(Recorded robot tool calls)
START
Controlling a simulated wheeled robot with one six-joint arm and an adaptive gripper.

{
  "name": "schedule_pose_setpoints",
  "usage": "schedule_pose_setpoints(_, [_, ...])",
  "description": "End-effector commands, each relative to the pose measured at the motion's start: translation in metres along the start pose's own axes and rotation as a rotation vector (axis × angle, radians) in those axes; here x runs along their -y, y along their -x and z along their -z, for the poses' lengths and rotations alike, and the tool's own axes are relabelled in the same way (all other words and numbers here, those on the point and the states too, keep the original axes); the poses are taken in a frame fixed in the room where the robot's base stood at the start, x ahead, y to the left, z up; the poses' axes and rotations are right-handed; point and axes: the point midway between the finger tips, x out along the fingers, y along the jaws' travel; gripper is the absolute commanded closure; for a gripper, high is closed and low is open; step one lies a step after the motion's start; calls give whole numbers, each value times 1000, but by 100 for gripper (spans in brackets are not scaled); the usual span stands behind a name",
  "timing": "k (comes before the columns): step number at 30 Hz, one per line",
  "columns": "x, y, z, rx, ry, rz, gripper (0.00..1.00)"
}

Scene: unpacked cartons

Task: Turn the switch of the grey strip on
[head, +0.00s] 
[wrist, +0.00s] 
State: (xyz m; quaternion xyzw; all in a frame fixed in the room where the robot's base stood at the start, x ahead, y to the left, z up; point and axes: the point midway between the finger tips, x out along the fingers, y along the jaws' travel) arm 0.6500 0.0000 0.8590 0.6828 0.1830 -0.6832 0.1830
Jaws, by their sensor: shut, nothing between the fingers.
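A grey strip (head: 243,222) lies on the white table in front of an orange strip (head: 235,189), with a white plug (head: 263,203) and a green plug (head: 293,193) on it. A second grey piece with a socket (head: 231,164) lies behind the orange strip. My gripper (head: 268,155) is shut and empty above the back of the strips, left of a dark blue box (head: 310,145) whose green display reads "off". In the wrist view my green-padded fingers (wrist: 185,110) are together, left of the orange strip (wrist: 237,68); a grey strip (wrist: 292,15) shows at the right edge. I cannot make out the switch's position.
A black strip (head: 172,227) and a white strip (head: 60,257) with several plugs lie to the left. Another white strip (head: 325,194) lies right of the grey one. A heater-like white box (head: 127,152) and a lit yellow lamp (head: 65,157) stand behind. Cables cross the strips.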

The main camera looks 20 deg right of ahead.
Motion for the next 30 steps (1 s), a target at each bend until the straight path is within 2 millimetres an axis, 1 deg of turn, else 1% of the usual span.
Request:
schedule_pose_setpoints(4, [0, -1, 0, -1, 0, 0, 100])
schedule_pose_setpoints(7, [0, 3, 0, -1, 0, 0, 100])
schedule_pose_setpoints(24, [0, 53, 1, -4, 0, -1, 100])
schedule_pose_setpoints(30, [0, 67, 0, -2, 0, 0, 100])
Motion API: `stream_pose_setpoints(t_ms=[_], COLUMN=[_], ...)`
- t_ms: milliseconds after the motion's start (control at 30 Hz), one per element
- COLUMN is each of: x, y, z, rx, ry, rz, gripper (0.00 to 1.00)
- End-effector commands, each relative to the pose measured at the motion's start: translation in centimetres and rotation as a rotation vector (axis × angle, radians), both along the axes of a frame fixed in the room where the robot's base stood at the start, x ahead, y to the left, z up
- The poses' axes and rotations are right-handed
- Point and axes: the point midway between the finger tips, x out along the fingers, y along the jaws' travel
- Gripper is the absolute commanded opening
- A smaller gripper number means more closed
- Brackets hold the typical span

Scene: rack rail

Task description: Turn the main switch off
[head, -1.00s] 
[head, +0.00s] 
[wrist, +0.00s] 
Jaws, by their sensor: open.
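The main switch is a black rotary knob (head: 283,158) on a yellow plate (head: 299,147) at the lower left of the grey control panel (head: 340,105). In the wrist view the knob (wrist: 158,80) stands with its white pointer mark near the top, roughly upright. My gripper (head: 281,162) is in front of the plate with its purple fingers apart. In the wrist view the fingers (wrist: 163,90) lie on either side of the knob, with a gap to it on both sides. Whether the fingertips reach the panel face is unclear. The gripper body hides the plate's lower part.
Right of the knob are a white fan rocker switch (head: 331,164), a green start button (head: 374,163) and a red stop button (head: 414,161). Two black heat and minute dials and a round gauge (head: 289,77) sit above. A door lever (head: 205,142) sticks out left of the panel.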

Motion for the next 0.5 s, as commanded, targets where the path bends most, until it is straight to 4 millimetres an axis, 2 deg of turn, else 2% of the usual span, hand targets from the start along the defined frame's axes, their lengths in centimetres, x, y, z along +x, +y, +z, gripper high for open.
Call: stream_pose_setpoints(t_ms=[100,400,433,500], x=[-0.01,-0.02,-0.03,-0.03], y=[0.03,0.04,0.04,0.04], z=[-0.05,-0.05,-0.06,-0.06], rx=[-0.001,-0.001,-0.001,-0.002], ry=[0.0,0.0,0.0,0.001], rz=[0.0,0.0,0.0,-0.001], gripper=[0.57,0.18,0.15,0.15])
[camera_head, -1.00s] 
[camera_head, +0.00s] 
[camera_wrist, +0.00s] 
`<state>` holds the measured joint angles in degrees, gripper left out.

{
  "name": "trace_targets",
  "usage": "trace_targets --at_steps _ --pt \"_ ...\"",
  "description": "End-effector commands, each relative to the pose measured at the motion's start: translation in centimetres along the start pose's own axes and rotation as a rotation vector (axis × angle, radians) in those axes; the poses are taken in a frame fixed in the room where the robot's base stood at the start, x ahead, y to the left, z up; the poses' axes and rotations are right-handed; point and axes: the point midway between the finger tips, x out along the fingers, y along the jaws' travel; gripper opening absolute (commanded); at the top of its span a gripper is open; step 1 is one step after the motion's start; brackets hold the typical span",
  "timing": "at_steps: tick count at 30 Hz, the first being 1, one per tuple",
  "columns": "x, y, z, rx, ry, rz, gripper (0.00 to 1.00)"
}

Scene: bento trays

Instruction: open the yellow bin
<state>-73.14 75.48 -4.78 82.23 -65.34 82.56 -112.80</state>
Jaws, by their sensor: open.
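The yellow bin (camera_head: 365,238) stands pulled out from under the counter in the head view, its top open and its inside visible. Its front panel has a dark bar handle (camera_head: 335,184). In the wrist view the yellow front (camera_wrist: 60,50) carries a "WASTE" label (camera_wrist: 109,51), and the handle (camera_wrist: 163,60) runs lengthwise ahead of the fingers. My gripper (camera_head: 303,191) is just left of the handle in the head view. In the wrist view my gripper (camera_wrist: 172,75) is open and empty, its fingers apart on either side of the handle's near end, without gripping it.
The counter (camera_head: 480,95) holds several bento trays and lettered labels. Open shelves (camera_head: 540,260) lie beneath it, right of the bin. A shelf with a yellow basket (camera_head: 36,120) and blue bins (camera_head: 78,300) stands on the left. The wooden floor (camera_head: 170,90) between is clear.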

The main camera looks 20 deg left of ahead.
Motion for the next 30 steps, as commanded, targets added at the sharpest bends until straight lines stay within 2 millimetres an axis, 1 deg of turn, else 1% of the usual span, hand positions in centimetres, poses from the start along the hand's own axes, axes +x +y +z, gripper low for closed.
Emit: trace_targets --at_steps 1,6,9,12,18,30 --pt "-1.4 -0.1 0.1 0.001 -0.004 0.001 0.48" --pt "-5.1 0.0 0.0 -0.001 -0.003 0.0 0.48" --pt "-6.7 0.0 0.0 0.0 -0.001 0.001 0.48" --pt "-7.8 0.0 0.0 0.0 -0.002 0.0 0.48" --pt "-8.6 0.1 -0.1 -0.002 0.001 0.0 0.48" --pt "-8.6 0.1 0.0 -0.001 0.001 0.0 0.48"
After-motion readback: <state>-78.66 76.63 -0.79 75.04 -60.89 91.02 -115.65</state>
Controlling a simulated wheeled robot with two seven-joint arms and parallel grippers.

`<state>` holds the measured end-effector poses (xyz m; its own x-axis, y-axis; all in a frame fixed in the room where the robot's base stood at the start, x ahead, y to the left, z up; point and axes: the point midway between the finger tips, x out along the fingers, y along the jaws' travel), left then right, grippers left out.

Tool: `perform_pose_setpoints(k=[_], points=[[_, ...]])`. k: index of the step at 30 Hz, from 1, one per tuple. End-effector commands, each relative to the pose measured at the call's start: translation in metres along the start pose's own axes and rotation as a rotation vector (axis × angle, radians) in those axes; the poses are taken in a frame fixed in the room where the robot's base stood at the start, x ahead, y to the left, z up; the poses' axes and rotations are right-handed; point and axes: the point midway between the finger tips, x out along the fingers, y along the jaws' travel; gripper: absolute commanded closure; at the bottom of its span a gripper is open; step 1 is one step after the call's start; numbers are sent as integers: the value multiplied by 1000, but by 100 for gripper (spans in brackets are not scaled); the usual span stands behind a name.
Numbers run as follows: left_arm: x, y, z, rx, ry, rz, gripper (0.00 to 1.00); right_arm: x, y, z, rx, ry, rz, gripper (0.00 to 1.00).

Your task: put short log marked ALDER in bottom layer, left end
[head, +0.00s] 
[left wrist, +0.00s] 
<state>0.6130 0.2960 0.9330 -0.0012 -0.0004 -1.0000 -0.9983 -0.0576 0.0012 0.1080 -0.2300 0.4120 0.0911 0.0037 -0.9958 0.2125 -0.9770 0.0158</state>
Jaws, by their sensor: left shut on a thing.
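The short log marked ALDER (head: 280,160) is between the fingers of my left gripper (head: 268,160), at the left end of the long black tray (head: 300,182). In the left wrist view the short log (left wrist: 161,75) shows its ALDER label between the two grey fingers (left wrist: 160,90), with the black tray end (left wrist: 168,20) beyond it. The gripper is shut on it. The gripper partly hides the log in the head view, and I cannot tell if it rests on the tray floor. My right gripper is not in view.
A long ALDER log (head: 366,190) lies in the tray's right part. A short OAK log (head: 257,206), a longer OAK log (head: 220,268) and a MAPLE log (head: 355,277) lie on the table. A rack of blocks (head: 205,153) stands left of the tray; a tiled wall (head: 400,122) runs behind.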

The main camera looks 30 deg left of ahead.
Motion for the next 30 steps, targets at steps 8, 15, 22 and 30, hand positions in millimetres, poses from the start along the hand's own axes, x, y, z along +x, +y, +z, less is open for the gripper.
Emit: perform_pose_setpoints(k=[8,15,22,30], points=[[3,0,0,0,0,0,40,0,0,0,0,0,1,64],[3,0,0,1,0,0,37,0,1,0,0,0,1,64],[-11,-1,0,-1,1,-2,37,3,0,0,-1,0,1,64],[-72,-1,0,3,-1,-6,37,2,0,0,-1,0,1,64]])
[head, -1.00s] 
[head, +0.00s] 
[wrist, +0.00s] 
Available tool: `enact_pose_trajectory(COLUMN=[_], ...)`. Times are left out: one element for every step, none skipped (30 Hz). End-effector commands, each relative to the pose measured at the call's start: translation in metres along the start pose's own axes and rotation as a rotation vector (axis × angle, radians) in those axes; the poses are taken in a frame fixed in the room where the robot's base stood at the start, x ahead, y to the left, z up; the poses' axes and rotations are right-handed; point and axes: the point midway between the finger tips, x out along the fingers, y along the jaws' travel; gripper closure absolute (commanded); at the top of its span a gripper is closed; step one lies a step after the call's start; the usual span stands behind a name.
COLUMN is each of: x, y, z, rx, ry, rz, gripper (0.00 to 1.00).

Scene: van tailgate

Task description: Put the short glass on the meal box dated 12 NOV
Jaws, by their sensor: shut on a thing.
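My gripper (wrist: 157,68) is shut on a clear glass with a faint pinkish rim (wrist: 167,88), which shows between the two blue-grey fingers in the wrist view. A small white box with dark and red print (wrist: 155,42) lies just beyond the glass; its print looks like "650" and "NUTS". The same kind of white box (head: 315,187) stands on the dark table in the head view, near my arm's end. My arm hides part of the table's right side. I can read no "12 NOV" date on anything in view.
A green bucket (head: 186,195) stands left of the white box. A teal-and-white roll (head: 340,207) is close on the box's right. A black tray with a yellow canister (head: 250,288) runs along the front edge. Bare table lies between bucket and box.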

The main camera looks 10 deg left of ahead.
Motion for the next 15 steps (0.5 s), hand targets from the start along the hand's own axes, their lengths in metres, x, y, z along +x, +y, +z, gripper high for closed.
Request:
END
**The request:**
As listed above, the lines from the line with "Scene: van tailgate" to the line with "Task description: Put" are to be echoed exactly, with both ends included and nothing added.

**The response:**
Scene: van tailgate

Task description: Put the short glass on the meal box dated 12 NOV

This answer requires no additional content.